[Source data start]

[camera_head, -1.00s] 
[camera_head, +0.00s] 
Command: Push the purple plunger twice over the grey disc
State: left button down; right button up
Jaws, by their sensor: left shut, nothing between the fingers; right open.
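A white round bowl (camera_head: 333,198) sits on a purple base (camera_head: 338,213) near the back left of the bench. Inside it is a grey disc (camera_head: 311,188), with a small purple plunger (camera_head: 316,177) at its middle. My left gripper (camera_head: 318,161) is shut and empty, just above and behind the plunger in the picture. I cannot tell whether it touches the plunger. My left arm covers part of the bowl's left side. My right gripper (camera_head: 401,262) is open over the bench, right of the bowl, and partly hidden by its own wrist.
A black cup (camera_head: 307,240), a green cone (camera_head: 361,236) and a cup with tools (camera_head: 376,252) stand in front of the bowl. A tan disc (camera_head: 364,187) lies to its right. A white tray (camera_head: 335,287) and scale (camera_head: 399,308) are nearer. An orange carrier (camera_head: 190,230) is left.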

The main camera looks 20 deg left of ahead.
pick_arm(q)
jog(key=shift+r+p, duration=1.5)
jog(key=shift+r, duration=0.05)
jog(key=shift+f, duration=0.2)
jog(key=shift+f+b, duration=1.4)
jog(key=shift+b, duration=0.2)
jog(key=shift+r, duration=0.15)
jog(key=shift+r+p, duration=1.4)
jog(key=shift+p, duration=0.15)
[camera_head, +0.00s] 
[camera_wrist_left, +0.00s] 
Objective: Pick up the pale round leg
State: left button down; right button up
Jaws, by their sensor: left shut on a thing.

[Source data end]
[Source data start]

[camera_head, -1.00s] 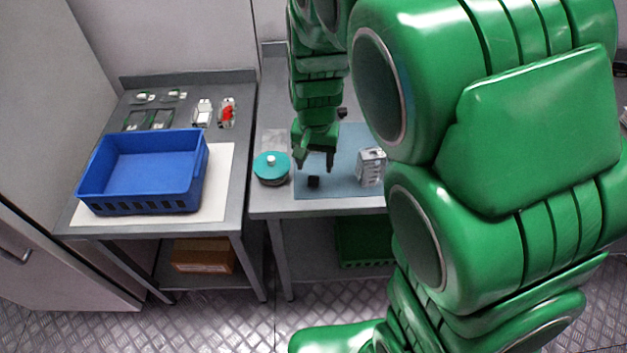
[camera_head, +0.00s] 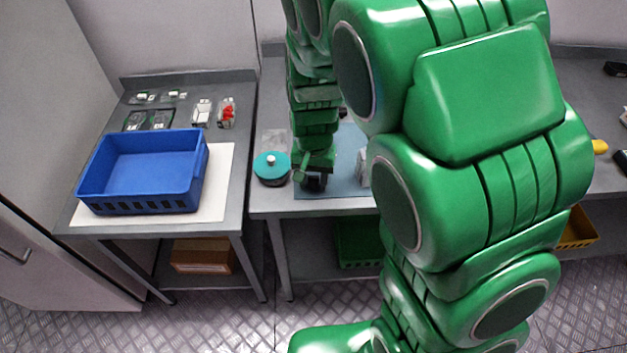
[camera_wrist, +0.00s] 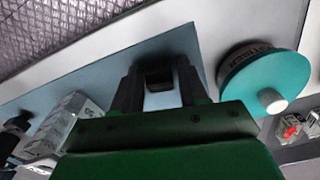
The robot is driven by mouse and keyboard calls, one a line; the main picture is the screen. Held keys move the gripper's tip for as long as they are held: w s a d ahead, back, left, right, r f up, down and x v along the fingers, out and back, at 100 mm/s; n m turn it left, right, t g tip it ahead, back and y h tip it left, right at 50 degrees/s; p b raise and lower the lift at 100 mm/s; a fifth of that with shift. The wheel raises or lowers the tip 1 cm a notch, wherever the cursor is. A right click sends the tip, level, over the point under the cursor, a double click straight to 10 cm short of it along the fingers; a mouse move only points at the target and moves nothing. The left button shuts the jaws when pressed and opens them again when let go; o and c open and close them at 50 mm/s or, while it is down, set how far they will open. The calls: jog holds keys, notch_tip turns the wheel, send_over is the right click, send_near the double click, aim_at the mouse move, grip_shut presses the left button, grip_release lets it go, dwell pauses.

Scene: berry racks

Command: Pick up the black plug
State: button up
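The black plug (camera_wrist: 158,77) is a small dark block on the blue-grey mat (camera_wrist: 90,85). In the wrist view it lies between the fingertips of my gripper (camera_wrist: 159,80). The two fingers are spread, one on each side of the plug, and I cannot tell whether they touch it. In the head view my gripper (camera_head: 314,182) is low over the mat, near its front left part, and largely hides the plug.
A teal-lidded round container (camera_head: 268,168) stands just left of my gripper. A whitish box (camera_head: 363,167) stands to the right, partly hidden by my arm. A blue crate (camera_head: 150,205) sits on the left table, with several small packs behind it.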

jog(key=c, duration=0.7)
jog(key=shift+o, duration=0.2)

[Source data end]

#### [Objective]
Begin at the line containing "Command: Push the", end at the line containing "[camera_wrist_left, +0.00s]", and reproduce every line in that range exactly, both ends included.

#### [Expected answer]
Command: Push the purple plunger twice over the grey disc
State: left button down; right button up
Jaws, by their sensor: left shut, nothing between the fingers; right open.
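A white round bowl (camera_head: 333,198) sits on a purple base (camera_head: 338,213) near the back left of the bench. Inside it is a grey disc (camera_head: 311,188), with a small purple plunger (camera_head: 316,177) at its middle. My left gripper (camera_head: 318,161) is shut and empty, just above and behind the plunger in the picture. I cannot tell whether it touches the plunger. My left arm covers part of the bowl's left side. My right gripper (camera_head: 401,262) is open over the bench, right of the bowl, and partly hidden by its own wrist.
A black cup (camera_head: 307,240), a green cone (camera_head: 361,236) and a cup with tools (camera_head: 376,252) stand in front of the bowl. A tan disc (camera_head: 364,187) lies to its right. A white tray (camera_head: 335,287) and scale (camera_head: 399,308) are nearer. An orange carrier (camera_head: 190,230) is left.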

The main camera looks 20 deg left of ahead.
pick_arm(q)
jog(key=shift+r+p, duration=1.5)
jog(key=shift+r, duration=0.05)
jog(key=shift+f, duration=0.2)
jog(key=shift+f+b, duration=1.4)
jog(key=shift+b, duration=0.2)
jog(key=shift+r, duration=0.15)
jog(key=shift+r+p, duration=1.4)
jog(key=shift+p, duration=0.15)
[camera_head, +0.00s] 
[camera_wrist_left, +0.00s] 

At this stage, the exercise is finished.